Thursday, December 3, 2015

Heli-hike on Franz Joseph Glacier - Otherworldly prose


Looking down the Franz Josef glacier - its retreat is obvious


The wild wet winds of the Tasman Sea wash New Zealand's west coast with torrents of rain.  The sheer weight of winter snows compress into a series of low altitude glaciers that scrape their way towards the sea.

Two are on the tourist itinerary - Franz Josef and Fox.







One of the helicopters dwarfed by the ice fall





In fine weather, helicopters rise from their eponymous villages carrying hikers to landing spots carved into their higher reaches.









Our safety briefing




Glib young guides wield ice picks with thor-like bravado and stride the ice channeling Indiana Jones.  They gird us in crampons and caution us on the dangers of crevasses and inattention.









Getting ready to start our hike





And inattentive we are.  Below us the glacier plunges into the jagged darkness of the barren valley, cascading dangerously towards the sea.









Heading out





Above us the blue ice tumbles over resistant ridges, crumpling into tortuous ice falls that creak and slip a meter a day.

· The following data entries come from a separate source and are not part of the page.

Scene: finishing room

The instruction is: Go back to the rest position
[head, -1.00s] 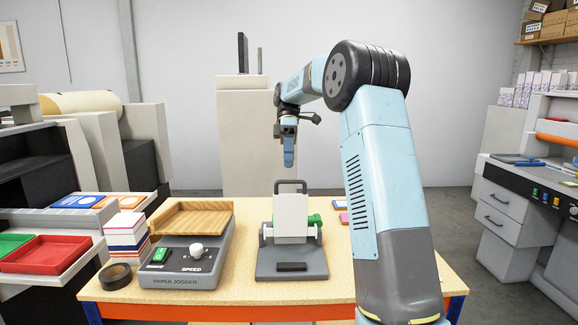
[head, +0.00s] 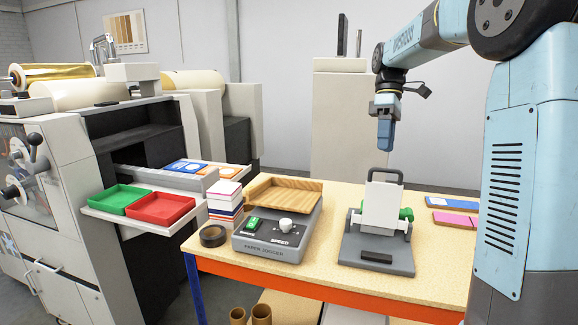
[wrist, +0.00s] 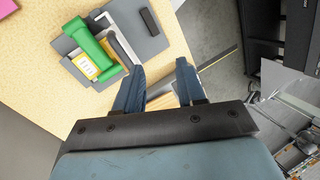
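My gripper (head: 385,146) hangs pointing down at the end of my raised arm, above and apart from the grey stand device (head: 378,255) with its white plate and green part. In the wrist view my gripper (wrist: 161,66) shows two dark blue fingers spread apart, with nothing held between them. The stand device also shows there at upper left, with its green part (wrist: 92,48) facing me.
The wooden table (head: 330,285) holds a paper jogger (head: 272,236), a tape roll (head: 213,236) and a card stack (head: 224,203). Flat colored pieces (head: 456,219) lie at right. A machine with green (head: 122,199) and red (head: 160,208) trays stands left. A pale cabinet (head: 338,125) stands behind.

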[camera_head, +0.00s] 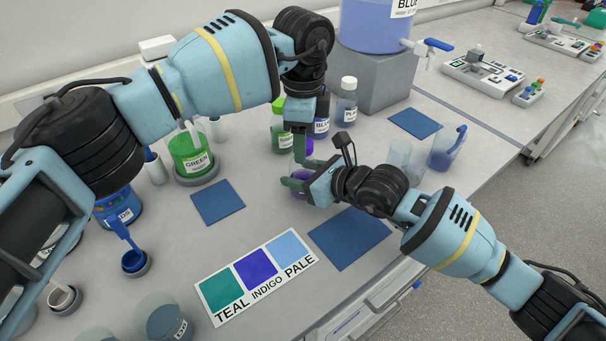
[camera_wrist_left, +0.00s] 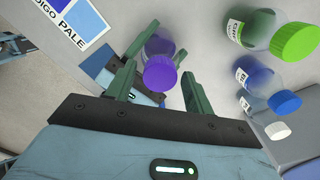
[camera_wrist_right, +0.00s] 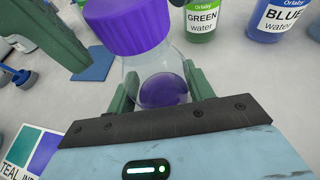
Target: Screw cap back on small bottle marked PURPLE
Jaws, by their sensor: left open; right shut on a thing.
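The small bottle (camera_wrist_right: 160,85) with purple liquid is upright in my right gripper (camera_head: 297,184), which is shut around its body; its label is not visible. The purple cap (camera_wrist_right: 128,22) sits on top of the bottle's neck. Whether it is fully threaded cannot be told. The cap also shows from above in the left wrist view (camera_wrist_left: 160,73). My left gripper (camera_head: 303,150) is above the bottle, pointing down and open, with a finger on each side of the cap. In the head view the grippers hide much of the bottle and cap.
Capped green (camera_head: 280,132), blue (camera_head: 321,118) and white-capped (camera_head: 346,102) bottles stand close behind the grippers. Two beakers (camera_head: 446,148) stand to the right. A blue mat (camera_head: 350,238) and a colour card (camera_head: 256,272) lie in front. A green beaker (camera_head: 190,155) stands left.

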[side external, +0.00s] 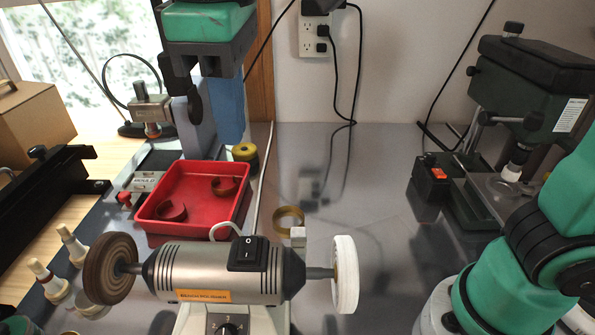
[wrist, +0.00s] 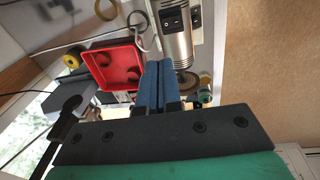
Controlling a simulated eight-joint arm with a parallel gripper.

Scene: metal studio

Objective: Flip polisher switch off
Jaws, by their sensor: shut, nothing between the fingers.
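The polisher (side external: 205,272) is a silver motor body with a brown wheel (side external: 108,268) at left and a white wheel (side external: 345,274) at right. Its black rocker switch (side external: 248,254), marked O and I, sits on top of the body. Which side is pressed is unclear. My gripper (side external: 231,140) has blue fingers pointing down, shut and empty, above and behind the polisher, apart from the switch. In the wrist view, the shut fingers (wrist: 160,64) show beside the polisher body (wrist: 176,45), with the switch (wrist: 172,18) near the top edge.
A red tray (side external: 195,203) with curved brown pieces lies behind the polisher, below my gripper. A yellow spool (side external: 246,154) and a brass ring (side external: 289,220) are nearby. A green drill press (side external: 535,90) stands at right. The table between polisher and press is mostly clear.

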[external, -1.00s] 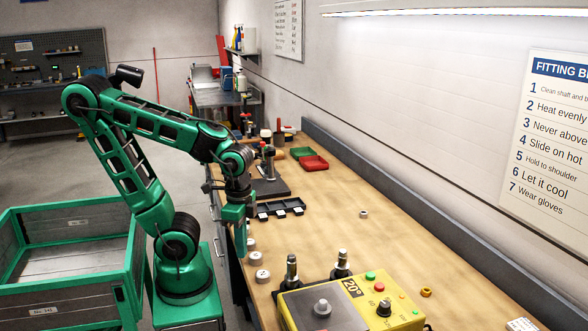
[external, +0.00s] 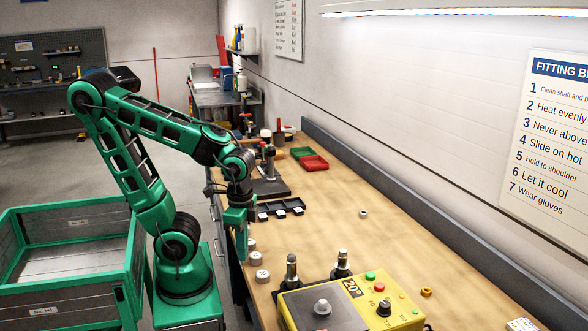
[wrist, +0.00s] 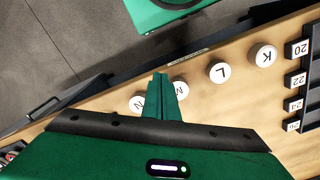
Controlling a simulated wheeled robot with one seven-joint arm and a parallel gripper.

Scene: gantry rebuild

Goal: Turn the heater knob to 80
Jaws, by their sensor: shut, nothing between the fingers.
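The yellow heater box (external: 300,313) stands at the near end of the bench in the external view, with "20°" on its dark label. In the wrist view my fingers (wrist: 166,97) are shut and empty, above round caps. The heater is not in the wrist view.
White caps lettered K (wrist: 266,56) and L (wrist: 218,72) lie along the bench edge; two more are partly hidden by my fingers. A black tray (external: 280,208) and red and green bins (external: 314,163) lie farther back. The bench middle is mostly clear.

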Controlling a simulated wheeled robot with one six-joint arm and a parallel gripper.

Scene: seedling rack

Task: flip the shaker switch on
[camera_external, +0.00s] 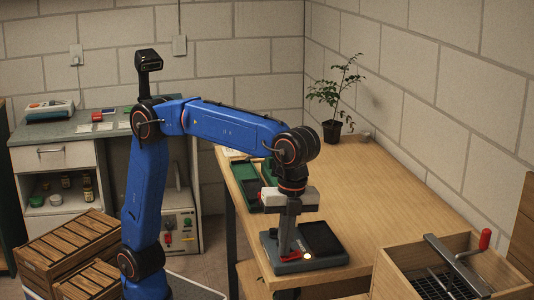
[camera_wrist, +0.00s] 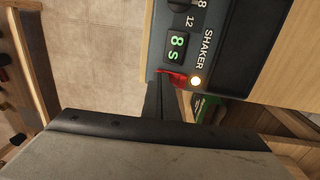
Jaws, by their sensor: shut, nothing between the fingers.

We stay close to one another, awed by the heaving, plastic mass below our feet.








Under the watchful eye of our guides





We are small in this sculpted landscape of white and blue; the surface softened by weeks of steady rain, rivulets dropping into bottomless caverns to join the gushing meltwaters at the glacier's snout.










The guides constantly cut new trails




A false footing, straying too close to a crumbling lip, venturing under a weakened thrust of ice; all potentially fatal missteps.


The danger, despite our guide's admonitions, is ever-present.












But the beauty sculpted by nature's forces is otherworldly.





































Aboard the helicopter over the Franz Joseph Glacier








And in the end, we return to the tourist trail with new visions of the strange and beautiful world we inhabit.